Uroczystej ceremonii, podczas której okrętowi nadano imię "Hai Kun", co z mandaryńskiego możemy luźno przetłumaczyć jako "potwór morski", przewodniczyła prezydent Republiki Chińskiej Tsai Ing-wen. Okręt zwodowano w Kaohsiung, mieście portowym na południu wyspy.

- Okręt podwodny stanowi ważną realizację naszego konkretnego zaangażowania w obronę naszego kraju - powiedziała Tsai. - Jest to również ważny sprzęt dla naszych sił morskich w opracowywaniu strategii asymetrycznych działań wojennych". "W przeszłości wiele osób uważało, że zbudowanie rodzimej łodzi podwodnej będzie zadaniem niemożliwym. Ale daliśmy radę - dodała.

Reklama

Warto wspomnieć, że Tsai Ing-wen całe przedsięwzięcie traktowała bardzo osobiście. Bardzo mocno zaangażowała się w projekt po objęciu urzędu w 2016 roku. Politycy mają nadzieję, że łodzie podwodne utrudnią potencjalną inwazję Chin, które uznają Tajwan za własny teren. Ten z kolei uważa, że jest jedynym legalnym rządem Chin i nie uznaje władzy komunistycznej, która objęła rząd po zakończeniu wojny domowej w 1949.

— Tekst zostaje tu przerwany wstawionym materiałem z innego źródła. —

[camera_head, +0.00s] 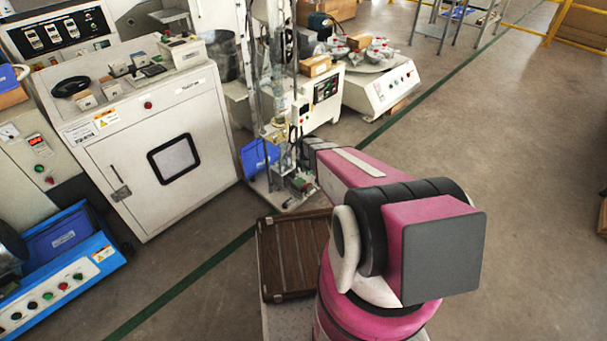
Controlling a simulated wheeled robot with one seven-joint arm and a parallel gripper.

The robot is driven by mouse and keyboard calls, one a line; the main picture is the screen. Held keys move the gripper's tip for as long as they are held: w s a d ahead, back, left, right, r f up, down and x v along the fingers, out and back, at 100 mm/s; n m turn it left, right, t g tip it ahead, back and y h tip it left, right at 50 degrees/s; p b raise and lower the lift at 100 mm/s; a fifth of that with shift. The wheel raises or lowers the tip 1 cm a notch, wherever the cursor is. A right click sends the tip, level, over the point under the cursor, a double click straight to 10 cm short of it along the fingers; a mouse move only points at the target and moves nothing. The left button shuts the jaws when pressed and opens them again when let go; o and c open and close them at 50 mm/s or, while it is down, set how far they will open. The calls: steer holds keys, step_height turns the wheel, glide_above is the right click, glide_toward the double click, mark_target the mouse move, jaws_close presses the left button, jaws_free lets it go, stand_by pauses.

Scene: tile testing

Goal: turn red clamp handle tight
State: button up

Niestety nie jesteśmy w stanie przybliżyć danych technicznych okrętu, ponieważ zarówno jego wielkość, jak i możliwości trzymane są w ścisłej tajemnicy. Podczas prezentacji dziennikarze zostali oprowadzeni po stoczni, ale nie pozwolono im się zbliżyć, ani robić zdjęć z bliska.

Po wejściu okrętu do służby w 2025 roku Tajwan będzie dysponował łącznie trzema tego typu jednostkami. Dwa z nich już pływają pod banderą Tajwanu - to okręty produkcji holenderskiej, które weszły do służby w latach 80. XX wieku. Władze wyspiarskiej republiki zapowiedzieli chęć budowy łącznie ośmiu okrętów podwodnych.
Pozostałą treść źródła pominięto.